■ Problem to solve
Return, exactly as written, the run of lines that begins at the line containing "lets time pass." and ends at the line containing "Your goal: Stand". Nothing outside that run belongs in the answer.

Stored dataset items:
━━━

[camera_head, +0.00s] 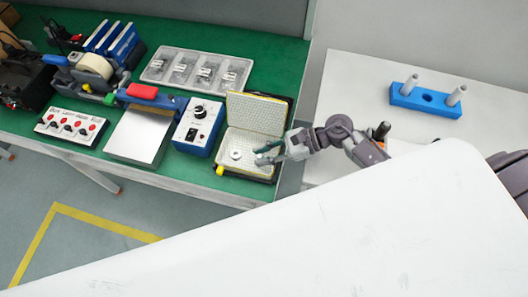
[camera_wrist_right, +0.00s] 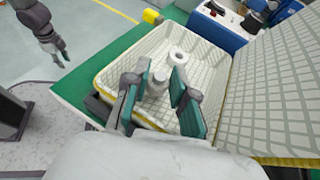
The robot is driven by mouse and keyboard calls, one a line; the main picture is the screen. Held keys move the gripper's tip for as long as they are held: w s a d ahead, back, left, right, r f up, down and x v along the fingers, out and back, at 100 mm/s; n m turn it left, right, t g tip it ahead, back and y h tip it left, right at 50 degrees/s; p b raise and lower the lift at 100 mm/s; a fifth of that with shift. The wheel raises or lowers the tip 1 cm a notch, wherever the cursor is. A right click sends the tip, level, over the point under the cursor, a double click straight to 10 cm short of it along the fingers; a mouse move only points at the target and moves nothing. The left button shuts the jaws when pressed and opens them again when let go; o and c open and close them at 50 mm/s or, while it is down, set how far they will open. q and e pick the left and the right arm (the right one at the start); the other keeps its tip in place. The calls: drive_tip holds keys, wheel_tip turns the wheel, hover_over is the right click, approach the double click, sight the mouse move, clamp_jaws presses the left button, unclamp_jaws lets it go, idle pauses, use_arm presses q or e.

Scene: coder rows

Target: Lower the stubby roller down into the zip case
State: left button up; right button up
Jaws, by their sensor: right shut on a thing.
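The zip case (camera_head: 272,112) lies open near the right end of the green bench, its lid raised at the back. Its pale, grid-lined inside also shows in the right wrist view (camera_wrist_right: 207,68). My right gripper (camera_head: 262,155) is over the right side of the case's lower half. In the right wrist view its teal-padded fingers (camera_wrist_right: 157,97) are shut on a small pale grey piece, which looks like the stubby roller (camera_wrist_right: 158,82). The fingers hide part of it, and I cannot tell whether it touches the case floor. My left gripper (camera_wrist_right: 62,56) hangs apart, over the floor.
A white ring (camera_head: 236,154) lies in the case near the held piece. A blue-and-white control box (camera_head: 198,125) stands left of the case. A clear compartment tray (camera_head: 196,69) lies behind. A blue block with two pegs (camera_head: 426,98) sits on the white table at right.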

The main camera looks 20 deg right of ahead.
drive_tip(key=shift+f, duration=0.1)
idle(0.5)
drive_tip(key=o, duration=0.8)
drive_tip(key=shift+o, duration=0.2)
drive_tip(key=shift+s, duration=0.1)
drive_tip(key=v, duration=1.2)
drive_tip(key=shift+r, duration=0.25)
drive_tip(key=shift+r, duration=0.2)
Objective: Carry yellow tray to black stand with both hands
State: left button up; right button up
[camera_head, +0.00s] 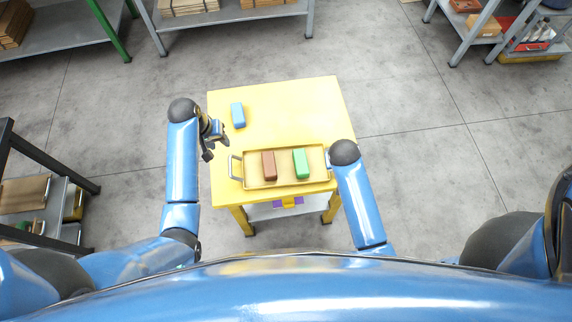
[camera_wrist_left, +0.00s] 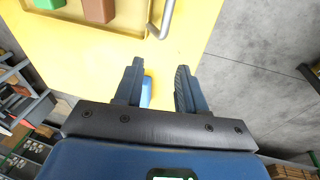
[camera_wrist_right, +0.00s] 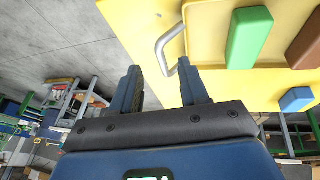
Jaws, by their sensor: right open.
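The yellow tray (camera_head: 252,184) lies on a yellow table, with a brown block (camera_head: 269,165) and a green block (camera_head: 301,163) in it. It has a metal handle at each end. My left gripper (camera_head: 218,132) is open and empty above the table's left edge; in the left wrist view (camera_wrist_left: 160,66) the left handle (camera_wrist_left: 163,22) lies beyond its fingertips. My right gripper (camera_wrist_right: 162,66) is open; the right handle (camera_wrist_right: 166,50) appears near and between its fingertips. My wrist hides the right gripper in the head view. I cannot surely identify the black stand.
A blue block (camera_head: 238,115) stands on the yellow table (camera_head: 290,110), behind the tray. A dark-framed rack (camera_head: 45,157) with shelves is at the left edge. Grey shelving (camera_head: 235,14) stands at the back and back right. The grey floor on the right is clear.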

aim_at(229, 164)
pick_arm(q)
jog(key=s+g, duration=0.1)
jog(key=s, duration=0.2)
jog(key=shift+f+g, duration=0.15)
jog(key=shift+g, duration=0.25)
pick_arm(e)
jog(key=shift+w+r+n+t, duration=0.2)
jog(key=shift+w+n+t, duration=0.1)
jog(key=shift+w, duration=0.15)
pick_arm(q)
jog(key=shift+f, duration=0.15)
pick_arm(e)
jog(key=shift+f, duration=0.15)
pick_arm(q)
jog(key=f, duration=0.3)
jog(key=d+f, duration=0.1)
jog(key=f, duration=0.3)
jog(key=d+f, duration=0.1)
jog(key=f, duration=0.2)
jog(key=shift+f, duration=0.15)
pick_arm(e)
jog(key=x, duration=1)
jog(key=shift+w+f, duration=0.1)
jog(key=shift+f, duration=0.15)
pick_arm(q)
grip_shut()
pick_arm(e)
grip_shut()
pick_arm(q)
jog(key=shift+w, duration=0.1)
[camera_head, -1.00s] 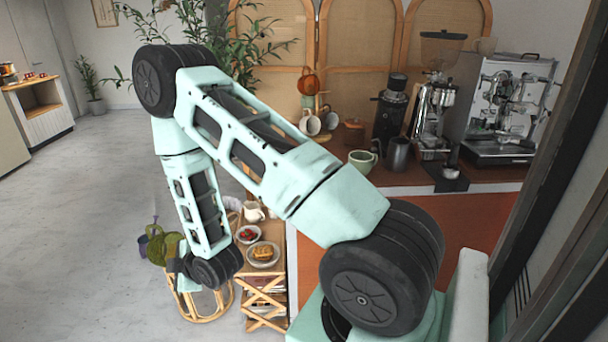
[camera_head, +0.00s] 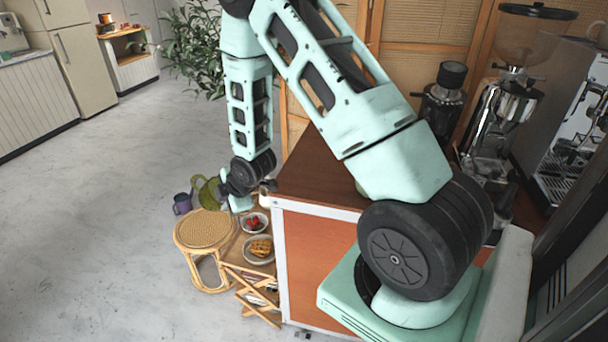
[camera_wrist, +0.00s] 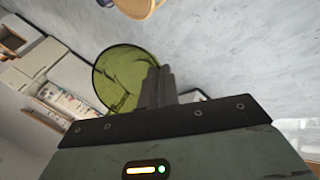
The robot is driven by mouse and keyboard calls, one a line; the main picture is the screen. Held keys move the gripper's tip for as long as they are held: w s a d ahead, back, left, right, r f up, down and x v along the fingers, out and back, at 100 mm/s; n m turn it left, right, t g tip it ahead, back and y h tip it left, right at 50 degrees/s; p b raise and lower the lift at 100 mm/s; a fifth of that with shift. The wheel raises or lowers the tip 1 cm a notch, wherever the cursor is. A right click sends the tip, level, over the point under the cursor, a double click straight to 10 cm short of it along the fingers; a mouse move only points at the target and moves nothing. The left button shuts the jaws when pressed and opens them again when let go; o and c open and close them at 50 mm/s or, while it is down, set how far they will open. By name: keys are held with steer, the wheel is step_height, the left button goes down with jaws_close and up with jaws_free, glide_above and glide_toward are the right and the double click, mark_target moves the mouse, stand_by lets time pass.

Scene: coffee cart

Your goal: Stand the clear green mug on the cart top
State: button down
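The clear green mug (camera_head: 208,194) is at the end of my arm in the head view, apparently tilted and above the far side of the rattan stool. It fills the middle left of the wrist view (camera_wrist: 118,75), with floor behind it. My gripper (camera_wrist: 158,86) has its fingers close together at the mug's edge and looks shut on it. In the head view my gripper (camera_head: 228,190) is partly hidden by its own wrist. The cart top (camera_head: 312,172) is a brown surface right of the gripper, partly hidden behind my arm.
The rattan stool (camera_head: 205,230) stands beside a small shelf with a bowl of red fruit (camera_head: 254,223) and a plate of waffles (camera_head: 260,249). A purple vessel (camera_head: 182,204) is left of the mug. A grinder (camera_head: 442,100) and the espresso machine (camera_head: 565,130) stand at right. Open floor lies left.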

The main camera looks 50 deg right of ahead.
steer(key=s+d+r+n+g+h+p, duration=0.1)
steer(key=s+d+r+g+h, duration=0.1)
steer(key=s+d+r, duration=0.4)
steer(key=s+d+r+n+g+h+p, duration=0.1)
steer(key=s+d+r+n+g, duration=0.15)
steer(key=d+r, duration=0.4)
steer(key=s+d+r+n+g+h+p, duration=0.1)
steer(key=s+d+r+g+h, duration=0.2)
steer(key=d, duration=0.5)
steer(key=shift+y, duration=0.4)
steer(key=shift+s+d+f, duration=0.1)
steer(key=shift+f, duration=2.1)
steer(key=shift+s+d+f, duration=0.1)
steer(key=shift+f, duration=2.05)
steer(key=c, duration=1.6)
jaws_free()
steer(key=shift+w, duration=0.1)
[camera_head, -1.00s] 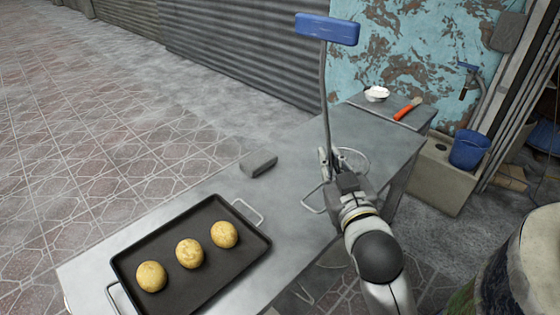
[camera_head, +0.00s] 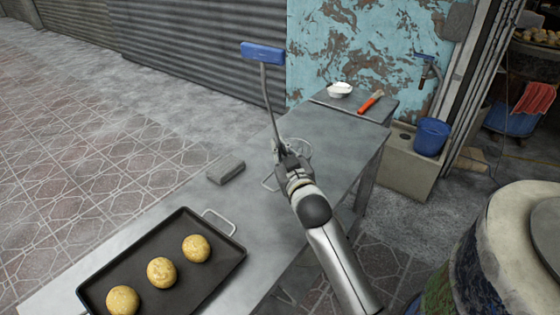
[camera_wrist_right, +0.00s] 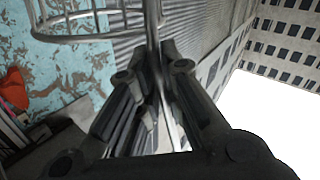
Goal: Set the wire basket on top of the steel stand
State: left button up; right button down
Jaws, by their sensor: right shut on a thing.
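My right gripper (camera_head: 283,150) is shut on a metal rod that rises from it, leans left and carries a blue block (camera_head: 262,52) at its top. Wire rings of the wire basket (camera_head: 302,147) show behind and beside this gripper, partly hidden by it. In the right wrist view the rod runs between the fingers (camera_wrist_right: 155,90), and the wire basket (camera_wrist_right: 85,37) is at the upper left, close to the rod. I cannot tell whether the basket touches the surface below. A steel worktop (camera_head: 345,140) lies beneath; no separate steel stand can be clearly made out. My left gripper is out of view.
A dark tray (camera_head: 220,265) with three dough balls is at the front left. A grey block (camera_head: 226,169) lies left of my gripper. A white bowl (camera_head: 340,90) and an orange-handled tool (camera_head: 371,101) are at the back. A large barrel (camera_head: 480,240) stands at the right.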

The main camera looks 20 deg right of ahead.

━━━

■ Response to this exercise
The robot is driven by mouse and keyboard calls, one a line; the main picture is the screen. Held keys move the gripper's tip for as long as they are held: w s a d ahead, back, left, right, r f up, down and x v along the fingers, out and back, at 100 mm/s; n m turn it left, right, t g tip it ahead, back and y h tip it left, right at 50 degrees/s; p b raise and lower the lift at 100 mm/s; a fifth of that with shift. The wheel raises or lowers the tip 1 cm a notch, wherever the cursor is. A right click sends the tip, level, over the point under the cursor, a double click straight to 10 cm short of it along the fingers; a mouse move only points at the target and moves nothing. The left button shuts the jaws when pressed and opens them again when let go; o and c open and close them at 50 mm/s or, while it is down, set how far they will open. By name: keys are held with steer, the wheel is step_height, the left button goes down with jaws_close and up with jaws_free, glide_above and glide_toward are the right and the double click, mark_target moves the mouse, stand_by lets time pass.

Scene: coffee cart

Your goal: Stand the clear green mug on the cart top

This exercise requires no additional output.